Some apologists for the secrecy claim that it’s needed to enact good governmental policies that would otherwise be thwarted by special interests. In fact, however, the sneakiness is largely to do the bidding of interest groups.
Two years ago, the 3rd District Court of Appeal ruled that it was illegal for the Legislature to pass supposed trailer bills weeks, or even months, after the budget itself was enacted. That, however, was nothing more than a speed bump in the Legislature’s drive to do the public’s business in semi-secrecy.
This year, the Republican leader of the Assembly, Kristin Olsen, R-Riverbank, introduced a constitutional amendment that would, if adopted, curb some of the Legislature’s open government abuses, not only on the budget but other legislation.

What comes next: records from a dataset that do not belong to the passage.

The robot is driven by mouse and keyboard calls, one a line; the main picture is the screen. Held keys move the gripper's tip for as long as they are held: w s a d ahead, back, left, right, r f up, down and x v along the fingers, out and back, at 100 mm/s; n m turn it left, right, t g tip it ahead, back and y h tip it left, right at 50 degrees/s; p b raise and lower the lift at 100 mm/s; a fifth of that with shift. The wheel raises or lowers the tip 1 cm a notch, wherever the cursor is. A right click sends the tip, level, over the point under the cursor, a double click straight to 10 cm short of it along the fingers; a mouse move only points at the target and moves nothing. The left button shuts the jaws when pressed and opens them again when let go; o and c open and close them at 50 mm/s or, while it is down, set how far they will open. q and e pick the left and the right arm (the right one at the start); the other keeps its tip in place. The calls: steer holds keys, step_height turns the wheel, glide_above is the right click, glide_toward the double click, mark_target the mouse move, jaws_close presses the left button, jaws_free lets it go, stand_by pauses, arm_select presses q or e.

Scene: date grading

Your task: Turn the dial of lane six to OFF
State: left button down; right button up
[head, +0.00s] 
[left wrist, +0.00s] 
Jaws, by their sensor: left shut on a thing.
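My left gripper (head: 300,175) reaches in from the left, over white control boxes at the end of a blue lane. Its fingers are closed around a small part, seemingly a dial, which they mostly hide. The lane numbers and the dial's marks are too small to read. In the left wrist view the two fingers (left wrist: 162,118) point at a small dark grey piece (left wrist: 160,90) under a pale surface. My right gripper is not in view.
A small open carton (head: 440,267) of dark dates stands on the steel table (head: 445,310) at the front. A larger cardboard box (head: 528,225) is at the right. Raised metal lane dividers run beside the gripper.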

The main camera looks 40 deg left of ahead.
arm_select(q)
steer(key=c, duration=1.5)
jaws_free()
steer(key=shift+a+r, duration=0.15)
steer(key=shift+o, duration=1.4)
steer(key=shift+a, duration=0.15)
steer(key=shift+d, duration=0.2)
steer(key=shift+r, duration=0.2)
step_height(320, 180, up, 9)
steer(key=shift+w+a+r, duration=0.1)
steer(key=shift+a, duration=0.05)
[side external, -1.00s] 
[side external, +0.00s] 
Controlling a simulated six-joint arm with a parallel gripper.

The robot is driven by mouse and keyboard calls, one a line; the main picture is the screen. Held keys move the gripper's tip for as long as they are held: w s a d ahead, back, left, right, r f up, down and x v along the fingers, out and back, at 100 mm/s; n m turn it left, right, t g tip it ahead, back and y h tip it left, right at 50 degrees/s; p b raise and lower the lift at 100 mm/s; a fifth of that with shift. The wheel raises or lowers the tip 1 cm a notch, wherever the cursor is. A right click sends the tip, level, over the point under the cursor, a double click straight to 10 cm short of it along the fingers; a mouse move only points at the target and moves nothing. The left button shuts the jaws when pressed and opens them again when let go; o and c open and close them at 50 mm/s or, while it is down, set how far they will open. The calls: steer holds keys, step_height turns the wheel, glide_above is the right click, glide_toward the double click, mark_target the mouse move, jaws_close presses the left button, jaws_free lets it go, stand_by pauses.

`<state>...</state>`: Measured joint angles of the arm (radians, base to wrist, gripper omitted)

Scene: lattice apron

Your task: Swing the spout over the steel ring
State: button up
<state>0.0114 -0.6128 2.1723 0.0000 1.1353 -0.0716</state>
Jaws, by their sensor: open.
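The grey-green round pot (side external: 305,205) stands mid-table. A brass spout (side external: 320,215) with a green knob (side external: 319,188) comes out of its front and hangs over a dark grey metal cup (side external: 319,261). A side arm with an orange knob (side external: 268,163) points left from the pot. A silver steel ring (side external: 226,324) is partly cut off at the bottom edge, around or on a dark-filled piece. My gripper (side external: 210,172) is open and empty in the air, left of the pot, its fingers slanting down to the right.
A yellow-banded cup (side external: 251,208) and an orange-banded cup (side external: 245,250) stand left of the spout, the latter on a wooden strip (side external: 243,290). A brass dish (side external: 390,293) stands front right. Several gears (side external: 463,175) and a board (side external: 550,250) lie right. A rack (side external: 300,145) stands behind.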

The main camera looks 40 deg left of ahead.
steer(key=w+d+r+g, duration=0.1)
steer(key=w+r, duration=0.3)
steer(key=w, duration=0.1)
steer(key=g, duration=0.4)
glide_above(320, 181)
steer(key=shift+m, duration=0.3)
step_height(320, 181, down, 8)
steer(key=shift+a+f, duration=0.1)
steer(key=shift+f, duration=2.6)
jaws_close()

Assembly Constitutional Amendment 1 would require bills to be in print for 72 hours before passage by either house and allow bills to be heard by committees after their contents had been available on the Internet for 15 days. It would allow the waiting periods to be waived in real emergencies.
But, true to form, the Assembly Budget Committee buried ACA 1 without a vote, putting it on the “suspense file,” where it will die of old age.
Tellingly, the committee’s supposed “analysis” was a lengthy defense of the current system, repeating the old saw that “adding new time requirements may actually strengthen special interests’ ability to upset legislative agreements and harm the already condensed budget process.”
Olsen’s proposal is quite reasonable. It would, if enacted, simply require the Legislature to adhere to some – but certainly not all – of the open government processes it requires other state agencies and local governments to follow.
In fact, if anything, it falls short. It would, for instance, still allow majorities of both houses to meet in so-called “caucuses” to decide the fate of bills, even though such meetings are illegal in local government.